Alfonsín optó por crear un relato, para retomar un término muy en boga hoy, que incluía una denuncia nunca probada de un hecho improbable –la complicidad entre sindicatos y Fuerzas Armadas– y un nuevo horizonte: el Nunca Más. La ciudadanía se hubiera conformado con mucho menos: una comisión bicameral de investigación del terrorismo de Estado, como pedían algunos organismos de DDHH, o incluso condenas puntuales a los altos oficiales y cómplices más emblemáticos. Alfonsín prefirió ir más allá y enjuiciar a todos los responsables a través de la Justicia ordinaria, y de esa forma generó un enorme consenso que antes no tenía.
La vuelta atrás en la política de DDHH a partir de 1986, con las leyes de Punto Final y Obediencia Debida, resultado de la pérdida de legitimidad política de Alfonsín por el fracaso de la política económica, no afectó aquel consenso que se mantuvo latente durante el menemismo y los indultos y resurgió a partir del 2003, con los gobiernos kirchneristas.
Néstor Kirchner lo comprendió al ordenar que la bancada oficialista votara la anulación de la ley de Obediencia Debida en el 2003 y relanzar los juicios por el terrorismo de Estado. Había muchas razones atendibles para no elegir ese camino y abrazar el de la “unión entre argentinos” que proponía el establishment e incluso una parte del propio oficialismo. Hacer un análisis leguleyo, “dejar de mirar hacia atrás y empezar a mirar hacia adelante” o “cerrar de una vez las viejas heridas” eran decisiones virtuosas que nos permitirían por fin llegar a ese futuro tan venturoso como esquivo.

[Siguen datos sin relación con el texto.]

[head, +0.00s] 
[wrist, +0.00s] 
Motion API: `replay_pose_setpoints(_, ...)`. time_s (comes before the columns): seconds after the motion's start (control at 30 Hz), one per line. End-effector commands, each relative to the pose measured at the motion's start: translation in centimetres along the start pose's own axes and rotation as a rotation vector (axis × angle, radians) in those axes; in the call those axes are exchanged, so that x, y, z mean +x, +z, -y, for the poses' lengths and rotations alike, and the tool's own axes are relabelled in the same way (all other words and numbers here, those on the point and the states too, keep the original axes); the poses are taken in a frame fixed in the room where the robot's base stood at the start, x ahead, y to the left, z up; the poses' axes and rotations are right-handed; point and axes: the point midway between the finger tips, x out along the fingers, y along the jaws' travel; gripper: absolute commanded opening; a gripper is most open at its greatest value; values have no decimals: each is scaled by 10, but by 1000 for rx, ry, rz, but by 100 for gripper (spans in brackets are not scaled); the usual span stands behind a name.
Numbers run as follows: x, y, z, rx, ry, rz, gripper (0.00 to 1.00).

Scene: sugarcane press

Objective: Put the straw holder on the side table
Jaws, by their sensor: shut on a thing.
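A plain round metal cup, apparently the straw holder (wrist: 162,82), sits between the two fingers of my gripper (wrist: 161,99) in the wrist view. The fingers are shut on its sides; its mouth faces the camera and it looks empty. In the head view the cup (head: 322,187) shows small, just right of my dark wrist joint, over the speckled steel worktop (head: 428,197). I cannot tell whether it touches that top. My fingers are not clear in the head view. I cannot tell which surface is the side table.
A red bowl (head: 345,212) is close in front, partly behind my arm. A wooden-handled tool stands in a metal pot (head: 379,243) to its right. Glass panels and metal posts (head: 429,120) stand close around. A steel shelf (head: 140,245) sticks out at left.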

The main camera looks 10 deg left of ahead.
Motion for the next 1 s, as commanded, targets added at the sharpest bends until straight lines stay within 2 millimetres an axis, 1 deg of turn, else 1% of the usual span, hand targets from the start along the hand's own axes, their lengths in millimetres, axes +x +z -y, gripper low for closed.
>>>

Tanto Alfonsín en 1983 como Kirchner veinte años más tarde eligieron un camino diferente, el de un relato que resultó exitoso pero que desde el punto de vista de la correlación de fuerzas no estaba exento de riesgos. Ambos fueron más allá de las expectativas de sus votantes y consiguieron así una sólida legitimidad política incluso por fuera de esos votantes, sobre todo en el caso de Kirchner y su magro 22% de votos de la primera y única vuelta electoral. Por supuesto, también cosecharon la furia de una minoría intensa, algo que en el caso de Alfonsín solemos olvidado.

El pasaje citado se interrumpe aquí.